The round table organizers put forward a proposal which they think will significantly improve the quality of science film in Russia. The film director and producer Svetlana Rezvushkina suggested introducing special lots for science films at competitions run by the Ministry of Culture. She believes it is important that TV channels, ministries, and businesses raise funds to invest in promising and ambitious projects. This would allow Russia to create high quality television and cinema products with a competitive advantage over foreign movies.
Ekaterina Eremenko pointed out that science film directors should cooperate with the Ministry of Enlightenment. The director also said she would be happy to adapt her films for educational institutions.
Film director Julia Kiseleva believes that science movie advertising and distribution should be supported on par with science film production. ‘We may have sufficient funds to advertise some films, but this is not enough to support the distribution. It is in fact the Ministry of Culture that invests money in the production of the movies which are then simply put on the shelf. We show the films at festivals, but they reach very few viewers.’
Irina Zhuravleva, producer and director of wildlife documentaries, suggested that special attention should be given to this genre of science film. She noted that these films are not being broadcasted on federal television channels, nor do these channels support the production of these movies.

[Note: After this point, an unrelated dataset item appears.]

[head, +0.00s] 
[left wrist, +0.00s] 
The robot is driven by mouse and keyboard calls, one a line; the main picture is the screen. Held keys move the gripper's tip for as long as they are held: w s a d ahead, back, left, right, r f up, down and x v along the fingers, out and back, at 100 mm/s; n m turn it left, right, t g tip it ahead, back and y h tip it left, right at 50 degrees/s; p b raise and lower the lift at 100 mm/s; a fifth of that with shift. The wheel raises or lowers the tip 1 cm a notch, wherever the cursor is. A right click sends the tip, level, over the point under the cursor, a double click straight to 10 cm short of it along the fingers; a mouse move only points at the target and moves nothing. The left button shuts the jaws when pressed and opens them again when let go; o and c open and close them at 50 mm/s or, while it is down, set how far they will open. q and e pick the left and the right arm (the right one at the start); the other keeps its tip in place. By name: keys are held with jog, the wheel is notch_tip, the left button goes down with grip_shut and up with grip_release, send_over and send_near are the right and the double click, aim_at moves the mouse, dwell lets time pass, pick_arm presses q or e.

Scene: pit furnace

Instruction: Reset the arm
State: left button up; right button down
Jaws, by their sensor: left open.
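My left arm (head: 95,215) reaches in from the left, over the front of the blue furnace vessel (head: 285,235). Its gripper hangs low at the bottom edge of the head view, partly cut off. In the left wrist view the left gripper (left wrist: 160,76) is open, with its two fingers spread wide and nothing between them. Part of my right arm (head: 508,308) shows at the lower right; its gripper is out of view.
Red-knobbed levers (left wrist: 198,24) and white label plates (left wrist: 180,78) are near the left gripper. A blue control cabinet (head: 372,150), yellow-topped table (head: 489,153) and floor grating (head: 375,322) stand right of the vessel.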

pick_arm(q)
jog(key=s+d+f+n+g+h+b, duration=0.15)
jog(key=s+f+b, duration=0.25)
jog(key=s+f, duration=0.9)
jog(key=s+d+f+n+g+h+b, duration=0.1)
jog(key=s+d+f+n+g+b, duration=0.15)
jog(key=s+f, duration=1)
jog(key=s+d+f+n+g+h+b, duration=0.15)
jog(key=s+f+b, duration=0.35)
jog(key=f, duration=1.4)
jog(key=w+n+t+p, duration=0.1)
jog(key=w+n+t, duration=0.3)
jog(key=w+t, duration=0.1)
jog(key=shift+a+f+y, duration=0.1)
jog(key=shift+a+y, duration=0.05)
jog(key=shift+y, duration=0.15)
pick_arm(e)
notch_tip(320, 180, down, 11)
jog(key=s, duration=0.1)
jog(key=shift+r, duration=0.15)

‘The Ministry of Culture is open for proposals and is happy to discuss ways to improve the industry of science documentary and film production,’ said Svetlana Maksimchenko, Head of the Ministry’s Cinematography and Digital Development Department. From 2018 to 2019, the Ministry of Culture supported about 40 popular science films. In 2021, financing will be provided to support two major science factual movies festivals: FANK, which will be held in Moscow and then across all of Russia from October to December, and The World of Knowledge Festival, which is scheduled for this autumn.
Along with traditional places of screening and broadcasting, the Internet is becoming one of the key venues for showing movies. It doesn’t really matter for universities whether students watch a documentary in a cinema or on YouTube, noted Ludmila Mezentseva, Head of the Science Communication and Outreach Unit of HSE University’s Office of Public Relations. ‘No matter where and how the film is shown, we believe that students are one of the most appreciative audiences for documentaries,’ she said, adding that ‘universities are the very think tanks of new scientific knowledge, to which directors turn when searching for new topics and characters for their films.’
According to the organizers, the main idea of the event was to bring together all those who may be interested in promoting and developing science films and documentaries, particularly producers, broadcasters, and public institutions, including the Ministry of Science and Higher Education and the Ministry of Enlightenment, as well as research institutes and hi-tech companies.
‘Science and art coming together has been a key global trend for a decade and a half. For a few years, CPH: DOX, the biggest documentary film festival, has been running a programme about science under the slogan ‘Science is Culture’. The Massachusetts Institute of Technology has founded a laboratory for documentaries and experimental movies, MIT Doc Lab, which brings together academic engineers and producers of documentary films. I think we have managed to take the first step in this direction to draw attention to science films and documentaries and show their true potential. We will soon return with specific proposals on how to develop the industry,’ said Irina Belykh, FANK Programme Director.